Set exercise —
Take the data below and repeat it exactly.

— Start of Provided records —

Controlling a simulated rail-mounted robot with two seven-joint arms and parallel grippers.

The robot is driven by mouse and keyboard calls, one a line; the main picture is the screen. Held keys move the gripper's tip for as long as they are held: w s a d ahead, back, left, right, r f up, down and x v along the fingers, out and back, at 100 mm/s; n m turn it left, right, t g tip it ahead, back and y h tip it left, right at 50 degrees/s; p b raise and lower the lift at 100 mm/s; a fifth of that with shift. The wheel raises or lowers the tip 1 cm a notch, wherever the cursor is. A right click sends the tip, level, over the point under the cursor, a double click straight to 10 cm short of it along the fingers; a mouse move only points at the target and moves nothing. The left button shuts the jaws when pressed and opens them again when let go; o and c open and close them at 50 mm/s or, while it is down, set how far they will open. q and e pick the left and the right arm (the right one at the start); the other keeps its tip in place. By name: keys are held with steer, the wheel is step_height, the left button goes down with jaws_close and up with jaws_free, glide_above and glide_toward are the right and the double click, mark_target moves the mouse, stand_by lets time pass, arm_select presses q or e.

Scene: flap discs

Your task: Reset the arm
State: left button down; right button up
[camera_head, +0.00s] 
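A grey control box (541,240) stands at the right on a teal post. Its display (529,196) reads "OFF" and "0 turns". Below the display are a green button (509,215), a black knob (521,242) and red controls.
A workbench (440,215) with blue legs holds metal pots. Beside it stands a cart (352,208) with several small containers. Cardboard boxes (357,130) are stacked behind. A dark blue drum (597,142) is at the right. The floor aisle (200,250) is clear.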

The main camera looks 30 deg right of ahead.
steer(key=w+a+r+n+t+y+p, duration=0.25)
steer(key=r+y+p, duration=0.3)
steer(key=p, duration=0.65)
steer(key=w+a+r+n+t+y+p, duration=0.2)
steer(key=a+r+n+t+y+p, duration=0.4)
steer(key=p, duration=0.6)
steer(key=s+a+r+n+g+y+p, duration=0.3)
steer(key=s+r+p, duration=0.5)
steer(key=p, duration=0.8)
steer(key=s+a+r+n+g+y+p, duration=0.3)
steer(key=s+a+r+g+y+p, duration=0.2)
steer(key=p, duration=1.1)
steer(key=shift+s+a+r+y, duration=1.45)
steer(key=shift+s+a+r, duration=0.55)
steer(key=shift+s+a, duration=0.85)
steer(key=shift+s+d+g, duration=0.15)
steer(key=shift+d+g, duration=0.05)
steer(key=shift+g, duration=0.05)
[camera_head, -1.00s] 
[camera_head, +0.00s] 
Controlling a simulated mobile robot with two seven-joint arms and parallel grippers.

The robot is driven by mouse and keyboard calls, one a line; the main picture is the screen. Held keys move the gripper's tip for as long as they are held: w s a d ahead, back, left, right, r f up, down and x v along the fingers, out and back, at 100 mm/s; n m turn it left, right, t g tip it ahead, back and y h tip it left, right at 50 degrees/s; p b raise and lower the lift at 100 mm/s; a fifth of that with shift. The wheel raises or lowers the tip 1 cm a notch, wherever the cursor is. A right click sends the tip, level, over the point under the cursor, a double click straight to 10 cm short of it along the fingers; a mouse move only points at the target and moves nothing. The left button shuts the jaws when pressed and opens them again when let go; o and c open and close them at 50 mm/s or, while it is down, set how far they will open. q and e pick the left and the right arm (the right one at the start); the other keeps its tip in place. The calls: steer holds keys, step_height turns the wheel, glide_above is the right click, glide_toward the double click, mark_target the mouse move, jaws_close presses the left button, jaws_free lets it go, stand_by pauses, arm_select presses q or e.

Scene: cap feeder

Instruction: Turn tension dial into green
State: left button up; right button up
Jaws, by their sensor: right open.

— End of Provided records —

Problem solution —
Controlling a simulated rail-mounted robot with two seven-joint arms and parallel grippers.

The robot is driven by mouse and keyboard calls, one a line; the main picture is the screen. Held keys move the gripper's tip for as long as they are held: w s a d ahead, back, left, right, r f up, down and x v along the fingers, out and back, at 100 mm/s; n m turn it left, right, t g tip it ahead, back and y h tip it left, right at 50 degrees/s; p b raise and lower the lift at 100 mm/s; a fifth of that with shift. The wheel raises or lowers the tip 1 cm a notch, wherever the cursor is. A right click sends the tip, level, over the point under the cursor, a double click straight to 10 cm short of it along the fingers; a mouse move only points at the target and moves nothing. The left button shuts the jaws when pressed and opens them again when let go; o and c open and close them at 50 mm/s or, while it is down, set how far they will open. q and e pick the left and the right arm (the right one at the start); the other keeps its tip in place. By name: keys are held with steer, the wheel is step_height, the left button goes down with jaws_close and up with jaws_free, glide_above and glide_toward are the right and the double click, mark_target moves the mouse, stand_by lets time pass, arm_select presses q or e.

Scene: flap discs

Your task: Reset the arm
State: left button down; right button up
[camera_head, +0.00s] 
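A grey control box (541,240) stands at the right on a teal post. Its display (529,196) reads "OFF" and "0 turns". Below the display are a green button (509,215), a black knob (521,242) and red controls.
A workbench (440,215) with blue legs holds metal pots. Beside it stands a cart (352,208) with several small containers. Cardboard boxes (357,130) are stacked behind. A dark blue drum (597,142) is at the right. The floor aisle (200,250) is clear.

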The main camera looks 30 deg right of ahead.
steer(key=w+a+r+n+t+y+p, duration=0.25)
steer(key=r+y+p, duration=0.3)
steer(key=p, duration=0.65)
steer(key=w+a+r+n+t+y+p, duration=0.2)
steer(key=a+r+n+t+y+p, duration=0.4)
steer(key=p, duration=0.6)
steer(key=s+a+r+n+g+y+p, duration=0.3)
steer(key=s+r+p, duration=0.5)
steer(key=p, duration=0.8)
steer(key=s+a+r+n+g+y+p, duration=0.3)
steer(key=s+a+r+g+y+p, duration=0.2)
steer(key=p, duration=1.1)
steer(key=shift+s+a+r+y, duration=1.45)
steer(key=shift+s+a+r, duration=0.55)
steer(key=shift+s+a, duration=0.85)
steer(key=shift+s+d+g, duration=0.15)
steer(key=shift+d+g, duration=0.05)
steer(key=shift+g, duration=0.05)
[camera_head, -1.00s] 
[camera_head, +0.00s] 
Controlling a simulated mobile robot with two seven-joint arms and parallel grippers.

The robot is driven by mouse and keyboard calls, one a line; the main picture is the screen. Held keys move the gripper's tip for as long as they are held: w s a d ahead, back, left, right, r f up, down and x v along the fingers, out and back, at 100 mm/s; n m turn it left, right, t g tip it ahead, back and y h tip it left, right at 50 degrees/s; p b raise and lower the lift at 100 mm/s; a fifth of that with shift. The wheel raises or lowers the tip 1 cm a notch, wherever the cursor is. A right click sends the tip, level, over the point under the cursor, a double click straight to 10 cm short of it along the fingers; a mouse move only points at the target and moves nothing. The left button shuts the jaws when pressed and opens them again when let go; o and c open and close them at 50 mm/s or, while it is down, set how far they will open. q and e pick the left and the right arm (the right one at the start); the other keeps its tip in place. The calls: steer holds keys, step_height turns the wheel, glide_above is the right click, glide_toward the double click, mark_target the mouse move, jaws_close presses the left button, jaws_free lets it go, stand_by pauses, arm_select presses q or e.

Scene: cap feeder

Instruction: Turn tension dial into green
State: left button up; right button up
Jaws, by their sensor: right open.

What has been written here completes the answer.